### Source records

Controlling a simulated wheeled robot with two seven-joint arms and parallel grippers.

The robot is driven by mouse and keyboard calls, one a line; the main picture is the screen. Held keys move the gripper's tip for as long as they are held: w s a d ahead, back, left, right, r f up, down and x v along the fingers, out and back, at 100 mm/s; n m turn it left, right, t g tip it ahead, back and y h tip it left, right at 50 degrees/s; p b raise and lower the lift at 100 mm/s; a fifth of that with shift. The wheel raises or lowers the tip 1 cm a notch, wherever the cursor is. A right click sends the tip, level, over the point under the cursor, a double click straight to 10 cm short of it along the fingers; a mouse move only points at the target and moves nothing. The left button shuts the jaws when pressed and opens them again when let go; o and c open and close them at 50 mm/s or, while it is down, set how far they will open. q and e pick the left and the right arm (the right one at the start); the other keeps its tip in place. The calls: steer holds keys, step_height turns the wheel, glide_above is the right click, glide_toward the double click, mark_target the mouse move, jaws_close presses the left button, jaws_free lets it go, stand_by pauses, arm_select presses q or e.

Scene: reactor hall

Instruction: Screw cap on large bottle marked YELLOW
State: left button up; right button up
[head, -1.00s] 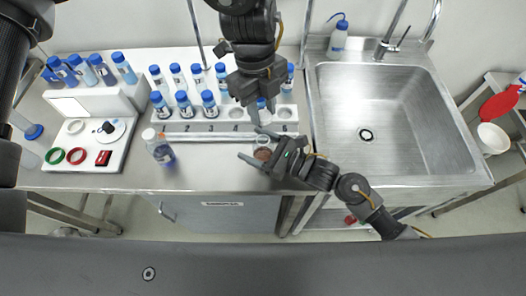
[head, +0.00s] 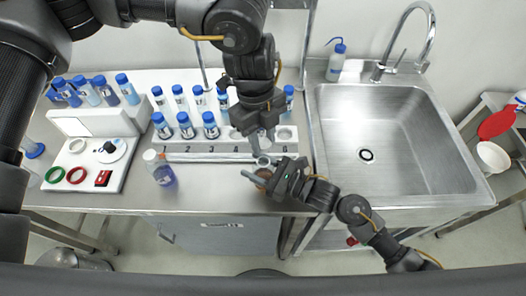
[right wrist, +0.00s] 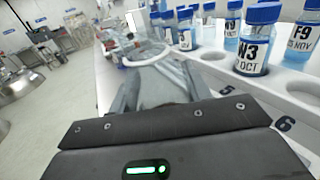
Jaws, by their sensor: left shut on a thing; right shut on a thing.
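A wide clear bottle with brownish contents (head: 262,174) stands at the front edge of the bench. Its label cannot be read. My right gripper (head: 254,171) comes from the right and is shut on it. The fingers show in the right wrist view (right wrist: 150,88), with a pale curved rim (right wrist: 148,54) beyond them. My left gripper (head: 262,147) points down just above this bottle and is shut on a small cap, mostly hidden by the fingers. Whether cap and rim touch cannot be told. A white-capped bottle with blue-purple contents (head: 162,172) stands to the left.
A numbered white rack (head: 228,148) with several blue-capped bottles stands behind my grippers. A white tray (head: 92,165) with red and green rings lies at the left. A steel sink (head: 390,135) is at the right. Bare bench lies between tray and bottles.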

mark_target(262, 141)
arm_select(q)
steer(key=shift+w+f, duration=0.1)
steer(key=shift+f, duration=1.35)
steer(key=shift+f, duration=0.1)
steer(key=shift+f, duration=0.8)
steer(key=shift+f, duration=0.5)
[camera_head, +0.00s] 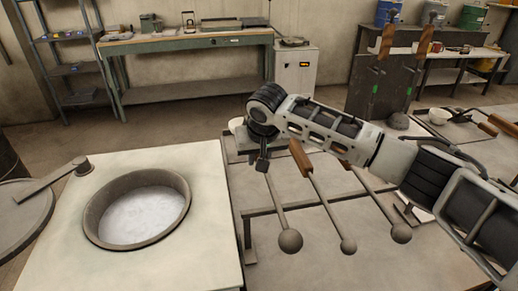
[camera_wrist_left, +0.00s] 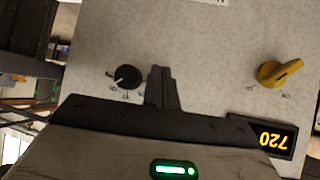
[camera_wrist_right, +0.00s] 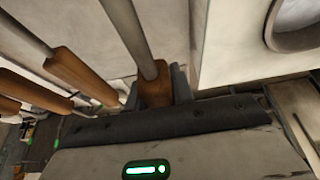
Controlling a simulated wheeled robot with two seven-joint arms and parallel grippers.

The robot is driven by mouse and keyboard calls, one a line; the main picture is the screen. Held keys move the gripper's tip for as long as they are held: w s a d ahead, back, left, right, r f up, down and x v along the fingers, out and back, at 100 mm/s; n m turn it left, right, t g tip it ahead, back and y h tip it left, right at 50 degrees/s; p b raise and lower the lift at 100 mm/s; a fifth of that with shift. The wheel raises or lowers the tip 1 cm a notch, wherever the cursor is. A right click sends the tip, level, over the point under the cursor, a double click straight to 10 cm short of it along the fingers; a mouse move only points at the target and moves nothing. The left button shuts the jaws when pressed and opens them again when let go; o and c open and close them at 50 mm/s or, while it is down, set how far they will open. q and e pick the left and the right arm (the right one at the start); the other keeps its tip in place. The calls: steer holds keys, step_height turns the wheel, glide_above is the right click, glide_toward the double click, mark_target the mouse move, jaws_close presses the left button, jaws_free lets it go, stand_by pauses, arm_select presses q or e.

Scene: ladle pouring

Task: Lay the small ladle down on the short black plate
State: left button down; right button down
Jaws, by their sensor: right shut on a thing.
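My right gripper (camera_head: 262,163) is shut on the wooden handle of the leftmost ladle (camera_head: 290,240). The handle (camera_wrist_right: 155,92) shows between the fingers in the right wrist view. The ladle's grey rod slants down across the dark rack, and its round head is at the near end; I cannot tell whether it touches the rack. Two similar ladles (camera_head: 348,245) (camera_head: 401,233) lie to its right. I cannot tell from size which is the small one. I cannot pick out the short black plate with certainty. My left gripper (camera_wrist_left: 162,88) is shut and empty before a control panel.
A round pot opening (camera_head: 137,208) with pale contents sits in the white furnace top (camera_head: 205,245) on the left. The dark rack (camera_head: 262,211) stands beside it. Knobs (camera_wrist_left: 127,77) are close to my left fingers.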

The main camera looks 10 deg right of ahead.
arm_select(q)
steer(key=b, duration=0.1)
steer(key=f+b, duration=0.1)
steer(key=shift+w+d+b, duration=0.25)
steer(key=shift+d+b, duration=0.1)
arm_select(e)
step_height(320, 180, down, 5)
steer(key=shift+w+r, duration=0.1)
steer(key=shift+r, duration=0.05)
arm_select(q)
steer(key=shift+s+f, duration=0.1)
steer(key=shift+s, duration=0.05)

######

Exercise: Your task is an exact transcription of all the data, minus the pictures.

Solution for this problem:
Controlling a simulated wheeled robot with two seven-joint arms and parallel grippers.

The robot is driven by mouse and keyboard calls, one a line; the main picture is the screen. Held keys move the gripper's tip for as long as they are held: w s a d ahead, back, left, right, r f up, down and x v along the fingers, out and back, at 100 mm/s; n m turn it left, right, t g tip it ahead, back and y h tip it left, right at 50 degrees/s; p b raise and lower the lift at 100 mm/s; a fifth of that with shift. The wheel raises or lowers the tip 1 cm a notch, wherever the cursor is. A right click sends the tip, level, over the point under the cursor, a double click straight to 10 cm short of it along the fingers; a mouse move only points at the target and moves nothing. The left button shuts the jaws when pressed and opens them again when let go; o and c open and close them at 50 mm/s or, while it is down, set how far they will open. q and e pick the left and the right arm (the right one at the start); the other keeps its tip in place. The calls: steer holds keys, step_height turns the wheel, glide_above is the right click, glide_toward the double click, mark_target the mouse move, jaws_close presses the left button, jaws_free lets it go, stand_by pauses, arm_select presses q or e.

Scene: reactor hall

Instruction: Screw cap on large bottle marked YELLOW
State: left button up; right button up
[head, -1.00s] 
[head, +0.00s] 
[right wrist, +0.00s] 
Jaws, by their sensor: left shut on a thing; right shut on a thing.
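A wide clear bottle with brownish contents (head: 262,174) stands at the front edge of the bench. Its label cannot be read. My right gripper (head: 254,171) comes from the right and is shut on it. The fingers show in the right wrist view (right wrist: 150,88), with a pale curved rim (right wrist: 148,54) beyond them. My left gripper (head: 262,147) points down just above this bottle and is shut on a small cap, mostly hidden by the fingers. Whether cap and rim touch cannot be told. A white-capped bottle with blue-purple contents (head: 162,172) stands to the left.
A numbered white rack (head: 228,148) with several blue-capped bottles stands behind my grippers. A white tray (head: 92,165) with red and green rings lies at the left. A steel sink (head: 390,135) is at the right. Bare bench lies between tray and bottles.

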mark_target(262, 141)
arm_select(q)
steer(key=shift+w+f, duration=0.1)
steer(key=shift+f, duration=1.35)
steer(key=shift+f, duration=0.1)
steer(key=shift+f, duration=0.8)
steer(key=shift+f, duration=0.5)
[camera_head, +0.00s] 
[camera_wrist_left, +0.00s] 
[camera_wrist_right, +0.00s] 
Controlling a simulated wheeled robot with two seven-joint arms and parallel grippers.

The robot is driven by mouse and keyboard calls, one a line; the main picture is the screen. Held keys move the gripper's tip for as long as they are held: w s a d ahead, back, left, right, r f up, down and x v along the fingers, out and back, at 100 mm/s; n m turn it left, right, t g tip it ahead, back and y h tip it left, right at 50 degrees/s; p b raise and lower the lift at 100 mm/s; a fifth of that with shift. The wheel raises or lowers the tip 1 cm a notch, wherever the cursor is. A right click sends the tip, level, over the point under the cursor, a double click straight to 10 cm short of it along the fingers; a mouse move only points at the target and moves nothing. The left button shuts the jaws when pressed and opens them again when let go; o and c open and close them at 50 mm/s or, while it is down, set how far they will open. q and e pick the left and the right arm (the right one at the start); the other keeps its tip in place. The calls: steer holds keys, step_height turns the wheel, glide_above is the right click, glide_toward the double click, mark_target the mouse move, jaws_close presses the left button, jaws_free lets it go, stand_by pauses, arm_select presses q or e.

Scene: ladle pouring

Task: Lay the small ladle down on the short black plate
State: left button down; right button down
Jaws, by their sensor: right shut on a thing.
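My right gripper (camera_head: 262,163) is shut on the wooden handle of the leftmost ladle (camera_head: 290,240). The handle (camera_wrist_right: 155,92) shows between the fingers in the right wrist view. The ladle's grey rod slants down across the dark rack, and its round head is at the near end; I cannot tell whether it touches the rack. Two similar ladles (camera_head: 348,245) (camera_head: 401,233) lie to its right. I cannot tell from size which is the small one. I cannot pick out the short black plate with certainty. My left gripper (camera_wrist_left: 162,88) is shut and empty before a control panel.
A round pot opening (camera_head: 137,208) with pale contents sits in the white furnace top (camera_head: 205,245) on the left. The dark rack (camera_head: 262,211) stands beside it. Knobs (camera_wrist_left: 127,77) are close to my left fingers.

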The main camera looks 10 deg right of ahead.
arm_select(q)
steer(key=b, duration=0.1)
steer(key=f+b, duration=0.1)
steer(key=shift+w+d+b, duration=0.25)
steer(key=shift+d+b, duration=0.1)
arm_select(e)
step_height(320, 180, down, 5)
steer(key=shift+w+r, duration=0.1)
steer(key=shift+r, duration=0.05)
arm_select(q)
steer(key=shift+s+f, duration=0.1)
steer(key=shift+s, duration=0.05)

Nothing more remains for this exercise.